* COLLECTED DATA
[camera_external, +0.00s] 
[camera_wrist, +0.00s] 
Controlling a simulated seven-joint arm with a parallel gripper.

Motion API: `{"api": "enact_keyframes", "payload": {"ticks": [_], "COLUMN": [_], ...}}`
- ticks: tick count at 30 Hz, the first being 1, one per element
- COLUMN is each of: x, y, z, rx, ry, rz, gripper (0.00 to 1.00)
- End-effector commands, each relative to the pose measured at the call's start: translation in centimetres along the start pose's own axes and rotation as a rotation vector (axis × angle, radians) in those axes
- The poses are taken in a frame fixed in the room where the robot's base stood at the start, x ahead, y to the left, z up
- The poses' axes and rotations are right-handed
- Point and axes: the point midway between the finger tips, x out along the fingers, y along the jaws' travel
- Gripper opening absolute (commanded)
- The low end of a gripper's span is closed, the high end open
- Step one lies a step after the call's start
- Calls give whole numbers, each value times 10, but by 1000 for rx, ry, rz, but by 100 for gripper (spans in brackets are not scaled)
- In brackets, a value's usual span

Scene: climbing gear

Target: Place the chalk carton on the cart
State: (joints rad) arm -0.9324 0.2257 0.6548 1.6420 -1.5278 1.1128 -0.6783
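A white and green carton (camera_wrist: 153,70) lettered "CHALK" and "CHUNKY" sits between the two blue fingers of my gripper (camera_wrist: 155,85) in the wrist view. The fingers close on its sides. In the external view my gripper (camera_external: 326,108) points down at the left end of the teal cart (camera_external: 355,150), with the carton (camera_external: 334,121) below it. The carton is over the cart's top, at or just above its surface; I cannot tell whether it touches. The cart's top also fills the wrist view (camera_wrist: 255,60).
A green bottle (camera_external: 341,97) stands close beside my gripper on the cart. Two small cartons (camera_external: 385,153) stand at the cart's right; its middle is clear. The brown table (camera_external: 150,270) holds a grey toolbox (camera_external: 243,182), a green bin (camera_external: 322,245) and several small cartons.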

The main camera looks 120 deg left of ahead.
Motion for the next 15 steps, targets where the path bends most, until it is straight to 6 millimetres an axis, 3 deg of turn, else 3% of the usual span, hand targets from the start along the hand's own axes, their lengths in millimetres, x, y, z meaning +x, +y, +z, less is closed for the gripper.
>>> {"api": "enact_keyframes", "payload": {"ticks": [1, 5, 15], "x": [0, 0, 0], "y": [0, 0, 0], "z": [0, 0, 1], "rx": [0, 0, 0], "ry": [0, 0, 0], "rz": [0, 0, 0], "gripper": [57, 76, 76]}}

* YOUR TASK
Copy out the whole listing exactly.

* SOLUTION TO THIS EXERCISE
[camera_external, +0.00s] 
[camera_wrist, +0.00s] 
Controlling a simulated seven-joint arm with a parallel gripper.

Motion API: `{"api": "enact_keyframes", "payload": {"ticks": [_], "COLUMN": [_], ...}}`
- ticks: tick count at 30 Hz, the first being 1, one per element
- COLUMN is each of: x, y, z, rx, ry, rz, gripper (0.00 to 1.00)
- End-effector commands, each relative to the pose measured at the call's start: translation in centimetres along the start pose's own axes and rotation as a rotation vector (axis × angle, radians) in those axes
- The poses are taken in a frame fixed in the room where the robot's base stood at the start, x ahead, y to the left, z up
- The poses' axes and rotations are right-handed
- Point and axes: the point midway between the finger tips, x out along the fingers, y along the jaws' travel
- Gripper opening absolute (commanded)
- The low end of a gripper's span is closed, the high end open
- Step one lies a step after the call's start
- Calls give whole numbers, each value times 10, but by 1000 for rx, ry, rz, but by 100 for gripper (spans in brackets are not scaled)
- In brackets, a value's usual span

Scene: climbing gear

Target: Place the chalk carton on the cart
State: (joints rad) arm -0.9324 0.2257 0.6548 1.6420 -1.5278 1.1128 -0.6783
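A white and green carton (camera_wrist: 153,70) lettered "CHALK" and "CHUNKY" sits between the two blue fingers of my gripper (camera_wrist: 155,85) in the wrist view. The fingers close on its sides. In the external view my gripper (camera_external: 326,108) points down at the left end of the teal cart (camera_external: 355,150), with the carton (camera_external: 334,121) below it. The carton is over the cart's top, at or just above its surface; I cannot tell whether it touches. The cart's top also fills the wrist view (camera_wrist: 255,60).
A green bottle (camera_external: 341,97) stands close beside my gripper on the cart. Two small cartons (camera_external: 385,153) stand at the cart's right; its middle is clear. The brown table (camera_external: 150,270) holds a grey toolbox (camera_external: 243,182), a green bin (camera_external: 322,245) and several small cartons.

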The main camera looks 120 deg left of ahead.
Motion for the next 15 steps, targets where the path bends most, until it is straight to 6 millimetres an axis, 3 deg of turn, else 3% of the usual span, hand targets from the start along the hand's own axes, their lengths in millimetres, x, y, z meaning +x, +y, +z, less is closed for the gripper.
>>> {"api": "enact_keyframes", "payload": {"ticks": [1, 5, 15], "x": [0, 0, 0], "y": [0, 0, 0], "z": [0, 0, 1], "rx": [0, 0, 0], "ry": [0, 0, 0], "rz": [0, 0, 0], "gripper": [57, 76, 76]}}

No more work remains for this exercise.